U.S. Treasury Imposes Sanctions on 12 Entities Under Russia-Related EO 14024, Expands Secondary Exposure for Global Banks
The U.S. Treasury’s latest sanctions package expands secondary exposure, raising compliance stakes for global banks and shipping intermediaries.

U.S. Treasury Imposes Sanctions on 12 Entities Under Russia-Related EO 14024, Expands Secondary Exposure for Global Banks

On 23 February 2026, the U.S. Department of the Treasury announced a fresh round of sanctions targeting 12 entities and multiple individuals under Executive Order 14024, intensifying enforcement pressure on financial intermediaries and logistics operators linked to Russia-related trade flows.

The action, disclosed by Treasury’s Office of Foreign Assets Control (OFAC), designates companies across shipping, financial services, and dual-use export channels. Several of the named entities were accused of facilitating payments, insurance arrangements, and commodity movements that circumvent existing restrictions.

This marks one of the most coordinated enforcement steps since the last major Russia-related sanctions package and comes amid heightened scrutiny of secondary actors in third-country jurisdictions.

What Has Changed

The 23 February designations expand the Specially Designated Nationals (SDN) List to include:

  • Shipping and maritime services providers allegedly involved in restricted cargo movements
  • Financial intermediaries accused of clearing transactions tied to sanctioned counterparties
  • Export facilitators supporting procurement of controlled goods

Assets subject to U.S. jurisdiction are now blocked, and U.S. persons are generally prohibited from engaging in transactions with the listed parties.

More critically, the Treasury reiterated that non-U.S. institutions risk secondary sanctions exposure if they “materially assist” sanctioned entities — a warning that extends compliance obligations well beyond U.S. borders.

Who Is Affected

The immediate impact falls on:

  • Global banks with correspondent relationships touching sanctioned trade corridors
  • Insurers and reinsurers underwriting maritime cargo and energy flows
  • Commodity traders and shipping brokers operating in emerging-market transit hubs
  • Exporters dealing in dual-use technologies

Financial institutions in Africa, the Middle East, and Asia that provide clearing services in U.S. dollars are particularly exposed, given the extraterritorial reach of OFAC enforcement.

For compliance officers, the message is direct: transaction monitoring systems must now flag indirect linkages, not only direct SDN matches.

Why This Matters Now

This latest action underscores a shift from headline sanctions to operational enforcement. Treasury’s statement emphasized “network disruption,” signaling a focus on dismantling financial and logistics ecosystems rather than solely targeting primary Russian actors.
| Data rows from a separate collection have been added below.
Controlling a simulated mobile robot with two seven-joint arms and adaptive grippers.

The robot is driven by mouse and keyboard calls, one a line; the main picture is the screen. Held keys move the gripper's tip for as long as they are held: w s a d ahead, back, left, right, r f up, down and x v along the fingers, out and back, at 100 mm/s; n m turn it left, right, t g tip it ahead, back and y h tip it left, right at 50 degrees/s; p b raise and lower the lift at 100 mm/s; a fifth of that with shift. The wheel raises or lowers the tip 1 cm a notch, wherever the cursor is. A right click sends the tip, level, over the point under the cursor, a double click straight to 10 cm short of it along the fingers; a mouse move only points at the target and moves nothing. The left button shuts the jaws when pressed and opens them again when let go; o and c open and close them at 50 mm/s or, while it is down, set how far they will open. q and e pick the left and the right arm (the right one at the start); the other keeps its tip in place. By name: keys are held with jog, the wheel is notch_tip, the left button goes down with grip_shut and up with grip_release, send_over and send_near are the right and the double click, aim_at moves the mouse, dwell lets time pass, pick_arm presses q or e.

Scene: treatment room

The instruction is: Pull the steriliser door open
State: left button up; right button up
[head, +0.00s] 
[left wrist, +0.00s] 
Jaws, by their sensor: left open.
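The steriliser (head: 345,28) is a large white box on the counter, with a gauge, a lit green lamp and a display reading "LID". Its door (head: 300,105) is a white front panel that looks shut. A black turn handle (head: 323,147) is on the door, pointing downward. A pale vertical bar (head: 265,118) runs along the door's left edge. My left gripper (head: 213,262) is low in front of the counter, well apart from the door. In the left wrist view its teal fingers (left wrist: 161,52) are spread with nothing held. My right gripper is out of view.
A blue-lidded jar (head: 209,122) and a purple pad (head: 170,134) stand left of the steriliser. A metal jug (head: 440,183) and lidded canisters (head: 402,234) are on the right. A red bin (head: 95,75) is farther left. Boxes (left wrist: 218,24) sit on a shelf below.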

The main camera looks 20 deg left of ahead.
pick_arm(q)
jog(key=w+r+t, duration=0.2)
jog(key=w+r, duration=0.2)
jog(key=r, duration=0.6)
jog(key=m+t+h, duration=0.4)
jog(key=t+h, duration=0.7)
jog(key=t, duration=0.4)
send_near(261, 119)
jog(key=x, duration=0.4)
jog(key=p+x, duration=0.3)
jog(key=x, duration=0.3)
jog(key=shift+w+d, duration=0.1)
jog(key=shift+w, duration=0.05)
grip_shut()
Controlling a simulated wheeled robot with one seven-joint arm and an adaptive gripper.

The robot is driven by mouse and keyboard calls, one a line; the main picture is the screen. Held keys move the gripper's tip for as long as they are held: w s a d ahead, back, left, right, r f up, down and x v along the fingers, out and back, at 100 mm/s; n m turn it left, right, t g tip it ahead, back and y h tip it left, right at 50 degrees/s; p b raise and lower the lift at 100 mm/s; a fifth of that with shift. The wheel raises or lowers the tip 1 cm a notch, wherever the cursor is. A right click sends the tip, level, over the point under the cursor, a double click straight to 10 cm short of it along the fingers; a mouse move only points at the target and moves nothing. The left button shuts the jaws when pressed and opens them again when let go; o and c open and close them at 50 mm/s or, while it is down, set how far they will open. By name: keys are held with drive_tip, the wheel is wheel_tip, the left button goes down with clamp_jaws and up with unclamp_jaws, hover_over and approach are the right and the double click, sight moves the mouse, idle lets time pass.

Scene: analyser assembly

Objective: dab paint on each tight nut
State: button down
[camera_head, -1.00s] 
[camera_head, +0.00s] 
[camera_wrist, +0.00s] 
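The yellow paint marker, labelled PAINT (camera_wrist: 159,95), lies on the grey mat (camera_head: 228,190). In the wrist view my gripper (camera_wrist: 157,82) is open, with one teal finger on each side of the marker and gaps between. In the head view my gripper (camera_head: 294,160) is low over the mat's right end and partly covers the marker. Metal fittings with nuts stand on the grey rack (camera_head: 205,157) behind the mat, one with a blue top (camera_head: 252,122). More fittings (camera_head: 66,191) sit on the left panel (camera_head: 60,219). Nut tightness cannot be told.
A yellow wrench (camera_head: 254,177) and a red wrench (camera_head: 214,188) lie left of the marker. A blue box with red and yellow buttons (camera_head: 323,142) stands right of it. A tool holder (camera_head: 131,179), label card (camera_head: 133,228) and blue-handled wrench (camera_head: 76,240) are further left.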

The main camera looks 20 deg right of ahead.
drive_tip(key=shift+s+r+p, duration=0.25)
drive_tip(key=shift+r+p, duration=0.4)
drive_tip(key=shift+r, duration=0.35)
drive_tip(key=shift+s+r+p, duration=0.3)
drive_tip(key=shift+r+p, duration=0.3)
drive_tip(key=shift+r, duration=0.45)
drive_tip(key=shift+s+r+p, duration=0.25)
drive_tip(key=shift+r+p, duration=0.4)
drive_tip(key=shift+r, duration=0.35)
For multinational businesses, the risk calculus changes in three ways:

  1. Heightened Secondary Risk: Even non-U.S. firms can face access restrictions to the U.S. financial system if deemed to be facilitating prohibited trade.
  2. Due Diligence Expansion: Beneficial ownership and counterparty mapping must now extend further into shipping chains and correspondent banking structures.
  3. Insurance and Energy Market Exposure: Maritime compliance failures can cascade into coverage voids and financing disruptions.

The timing — one day before the anniversary of the 2022 invasion of Ukraine — signals that sanctions architecture remains a live enforcement instrument rather than a static framework.

Enforcement Momentum Continues

Treasury officials indicated that further designations are under review, particularly involving procurement networks and cross-border payment facilitators. Market participants should anticipate additional scrutiny in jurisdictions historically used as transit or clearing nodes.

“Sanctions are no longer a policy announcement; they are a continuous compliance environment,” one Treasury official noted in the release.

For corporate boards and financial institutions, the takeaway is immediate: sanctions compliance must move from periodic review to real-time risk governance.

Failure to adapt is no longer a reputational issue — it is a balance-sheet threat.